== EXERCISE INPUTS ==
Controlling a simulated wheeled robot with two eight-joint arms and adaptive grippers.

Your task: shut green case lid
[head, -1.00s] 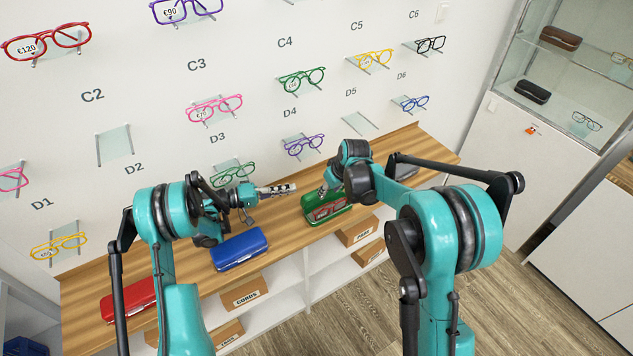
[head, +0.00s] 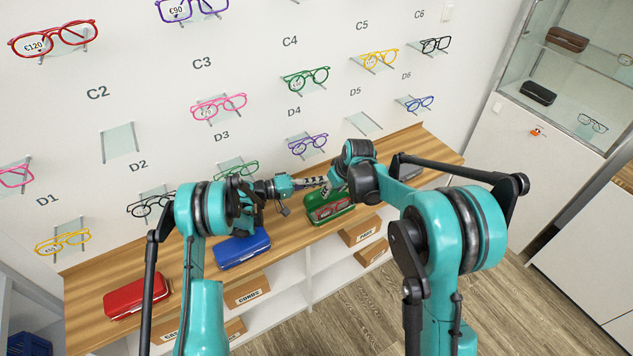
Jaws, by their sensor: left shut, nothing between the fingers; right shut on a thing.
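The green case (head: 318,218) stands on the wooden counter, right of the middle. Its lid is up, and red-framed glasses (head: 331,209) show inside. My right gripper (head: 326,191) reaches down to the back of the case from the right arm and is shut on the case; which part it grips is hard to see. My left gripper (head: 322,181) is shut and empty. It points right, close to the right gripper and near the raised lid; whether it touches the lid cannot be told. The lid is partly hidden by the grippers.
A blue case (head: 243,252) and a red case (head: 137,299) lie shut on the counter (head: 198,279) to the left. Glasses hang on the wall behind. Cardboard boxes (head: 361,231) sit on shelves below. A glass cabinet (head: 565,75) stands at the right.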

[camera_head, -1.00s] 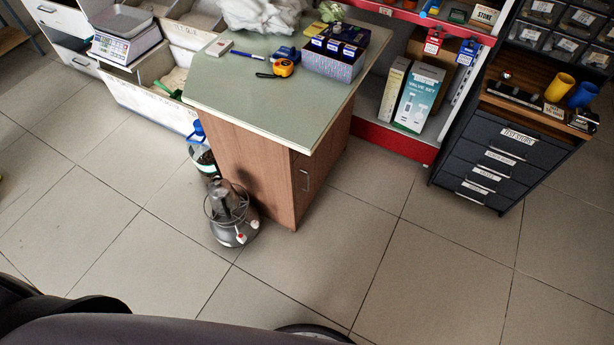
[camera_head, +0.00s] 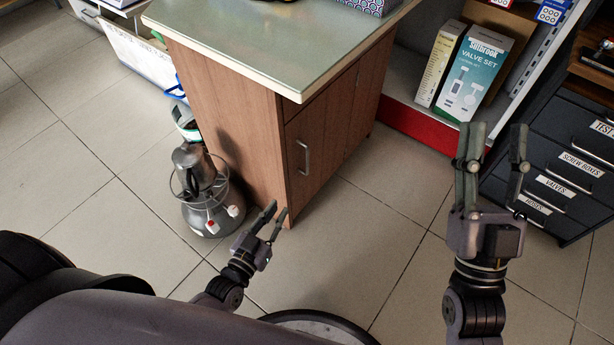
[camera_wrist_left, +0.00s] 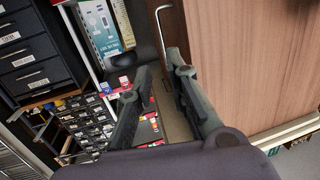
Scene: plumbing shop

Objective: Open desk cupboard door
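The wooden desk (camera_head: 226,130) has a cupboard door (camera_head: 322,135) on its right-hand side, and the door looks shut. A vertical metal handle (camera_head: 304,157) is near the door's left edge. My left gripper (camera_head: 272,214) is open and empty, just in front of and below the handle, apart from it. In the left wrist view the handle (camera_wrist_left: 163,30) is beyond the open fingers, near the top, with the wood panel (camera_wrist_left: 245,60) on the right. My right gripper (camera_head: 495,148) is open and empty, pointing up, to the right of the desk.
A grey gas appliance (camera_head: 206,196) stands on the floor against the desk's left side. A dark drawer cabinet (camera_head: 565,150) stands at the right. A shelf with a red base (camera_head: 415,128) holds boxes (camera_head: 477,75). The tiled floor before the door is mostly clear.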

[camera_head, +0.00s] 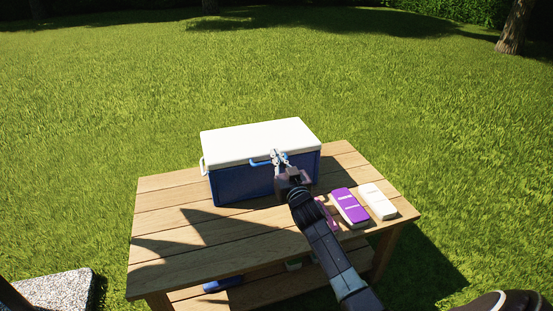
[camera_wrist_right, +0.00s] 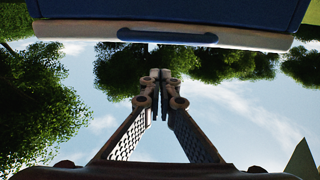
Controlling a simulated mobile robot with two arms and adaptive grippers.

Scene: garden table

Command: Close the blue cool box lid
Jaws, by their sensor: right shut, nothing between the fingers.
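The blue cool box (camera_head: 240,184) stands on the wooden table (camera_head: 160,227). Its white lid (camera_head: 258,139) lies down over the box, with no gap that I can make out in the head view. A blue handle (camera_head: 261,163) is on the front edge of the lid; it also shows in the right wrist view (camera_wrist_right: 167,36). My right gripper (camera_head: 278,157) is shut and empty, at the front of the box by the lid edge, close to the handle's right end. I cannot tell whether it touches the lid. My left gripper is not in view.
A purple case (camera_head: 349,206) and a white case (camera_head: 377,201) lie on the table to the right of my right arm. A blue item (camera_head: 222,284) is on the lower shelf. The table's front left is clear. Grass surrounds the table.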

== EXERCISE DETAILS ==
Copy out all the entries exactly. Images stay out of the copy.

== TASK SOLUTION ==
Controlling a simulated wheeled robot with two eight-joint arms and adaptive grippers.

Your task: shut green case lid
[head, -1.00s] 
[head, +0.00s] 
Jaws, by their sensor: left shut, nothing between the fingers; right shut on a thing.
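The green case (head: 318,218) stands on the wooden counter, right of the middle. Its lid is up, and red-framed glasses (head: 331,209) show inside. My right gripper (head: 326,191) reaches down to the back of the case from the right arm and is shut on the case; which part it grips is hard to see. My left gripper (head: 322,181) is shut and empty. It points right, close to the right gripper and near the raised lid; whether it touches the lid cannot be told. The lid is partly hidden by the grippers.
A blue case (head: 243,252) and a red case (head: 137,299) lie shut on the counter (head: 198,279) to the left. Glasses hang on the wall behind. Cardboard boxes (head: 361,231) sit on shelves below. A glass cabinet (head: 565,75) stands at the right.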

[camera_head, -1.00s] 
[camera_head, +0.00s] 
[camera_wrist_left, +0.00s] 
Scene: plumbing shop

Objective: Open desk cupboard door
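The wooden desk (camera_head: 226,130) has a cupboard door (camera_head: 322,135) on its right-hand side, and the door looks shut. A vertical metal handle (camera_head: 304,157) is near the door's left edge. My left gripper (camera_head: 272,214) is open and empty, just in front of and below the handle, apart from it. In the left wrist view the handle (camera_wrist_left: 163,30) is beyond the open fingers, near the top, with the wood panel (camera_wrist_left: 245,60) on the right. My right gripper (camera_head: 495,148) is open and empty, pointing up, to the right of the desk.
A grey gas appliance (camera_head: 206,196) stands on the floor against the desk's left side. A dark drawer cabinet (camera_head: 565,150) stands at the right. A shelf with a red base (camera_head: 415,128) holds boxes (camera_head: 477,75). The tiled floor before the door is mostly clear.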

[camera_head, +0.00s] 
[camera_wrist_right, +0.00s] 
Controlling a simulated mobile robot with two arms and adaptive grippers.

Scene: garden table

Command: Close the blue cool box lid
Jaws, by their sensor: right shut, nothing between the fingers.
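The blue cool box (camera_head: 240,184) stands on the wooden table (camera_head: 160,227). Its white lid (camera_head: 258,139) lies down over the box, with no gap that I can make out in the head view. A blue handle (camera_head: 261,163) is on the front edge of the lid; it also shows in the right wrist view (camera_wrist_right: 167,36). My right gripper (camera_head: 278,157) is shut and empty, at the front of the box by the lid edge, close to the handle's right end. I cannot tell whether it touches the lid. My left gripper is not in view.
A purple case (camera_head: 349,206) and a white case (camera_head: 377,201) lie on the table to the right of my right arm. A blue item (camera_head: 222,284) is on the lower shelf. The table's front left is clear. Grass surrounds the table.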

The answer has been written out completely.